Dielectric and Wavefunction Engineering of Electron Spin Lifetime in Colloidal Nanoplatelet Heterostructures

Colloidal semiconductor nanoplatelets (NPLs) have emerged as low‐cost and free‐standing alternates of traditional quantum wells. The giant heavy‐ and light‐hole splitting in NPLs allows for efficient optical spin injection. However, the electron spin lifetimes for prototypical CdSe NPLs are within a few picoseconds, likely limited by strong electron‐hole exchange in these quantum‐ and dielectric‐confined materials. Here how this hurdle can be overcome with engineered NPL‐heterostructures is demonstrated. By constructing type‐I CdSe/ZnS core/shell NPLs, dielectric screening inside the core is strongly enhanced, prolonging the electron spin polarization time (τesp) to over 30 ps (or 60 ps electron spin‐flip time). Alternatively, by growing type‐II CdSe/CdTe core/crown NPLs to spatially separate electron and hole wavefunctions, the electron‐hole exchange is strongly suppressed, resulting in τesp as long as 300 ps at room temperature. This study not only exemplifies how the well‐established synthetic chemistry of colloidal heterostructures can aid in spin dynamics control but also establishes the feasibility of room‐temperature coherent spin manipulation in colloidal NPLs.
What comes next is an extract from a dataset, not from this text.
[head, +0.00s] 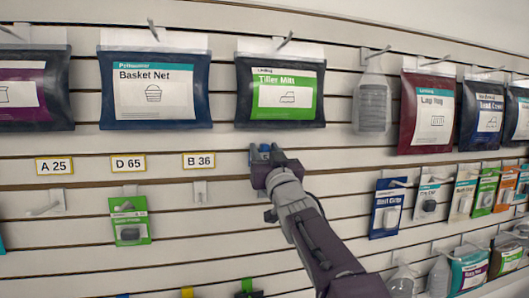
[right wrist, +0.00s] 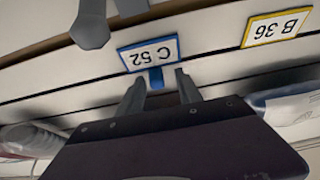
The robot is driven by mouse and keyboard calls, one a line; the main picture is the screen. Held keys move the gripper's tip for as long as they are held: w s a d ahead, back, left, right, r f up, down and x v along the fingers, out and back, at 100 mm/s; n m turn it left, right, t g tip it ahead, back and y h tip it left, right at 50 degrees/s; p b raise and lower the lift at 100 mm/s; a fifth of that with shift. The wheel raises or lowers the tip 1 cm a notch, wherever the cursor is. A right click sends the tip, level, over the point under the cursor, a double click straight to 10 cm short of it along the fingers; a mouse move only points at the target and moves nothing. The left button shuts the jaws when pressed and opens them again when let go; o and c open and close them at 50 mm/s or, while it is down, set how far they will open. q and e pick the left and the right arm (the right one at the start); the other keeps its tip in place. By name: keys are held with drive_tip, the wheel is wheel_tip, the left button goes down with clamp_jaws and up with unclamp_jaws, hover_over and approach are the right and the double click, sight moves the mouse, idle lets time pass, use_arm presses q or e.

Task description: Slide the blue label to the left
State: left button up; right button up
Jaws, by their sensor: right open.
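The blue label (right wrist: 149,54) is a white "C 52" card with a blue border, upside down in the right wrist view. A blue tab (right wrist: 156,78) hangs from it between my fingers. In the head view my right gripper (head: 263,152) is at the label strip and covers most of the blue label; only small blue bits show there. In the right wrist view my right gripper (right wrist: 160,82) is open, one finger on each side of the tab, with gaps visible. My left gripper is not in view.
Yellow-bordered labels B 36 (head: 199,160), D 65 (head: 128,163) and A 25 (head: 54,166) sit left along the same strip. The strip between B 36 and my gripper is clear. Bagged products such as Tiller Mitts (head: 281,88) hang above. An empty hook (head: 200,190) is below B 36.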

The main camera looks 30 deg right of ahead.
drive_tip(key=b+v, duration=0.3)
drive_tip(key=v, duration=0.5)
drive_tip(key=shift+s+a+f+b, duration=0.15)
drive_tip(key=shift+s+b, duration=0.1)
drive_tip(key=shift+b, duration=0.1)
Colloidal nanoplatelets are low‐cost analogs of quantum wells holding promise for spin‐based quantum technologies. The electron spin lifetimes for typical nanoplatelets are limited to a few picoseconds due to strong electron‐hole exchange interaction. Here through constructing type‐I CdSe/ZnS core/shell and type‐II CdSe/CdTe core/crown nanoplatelets to suppress the exchange interaction, an electron spin lifetime as long as 300 picoseconds is achieved at room temperature.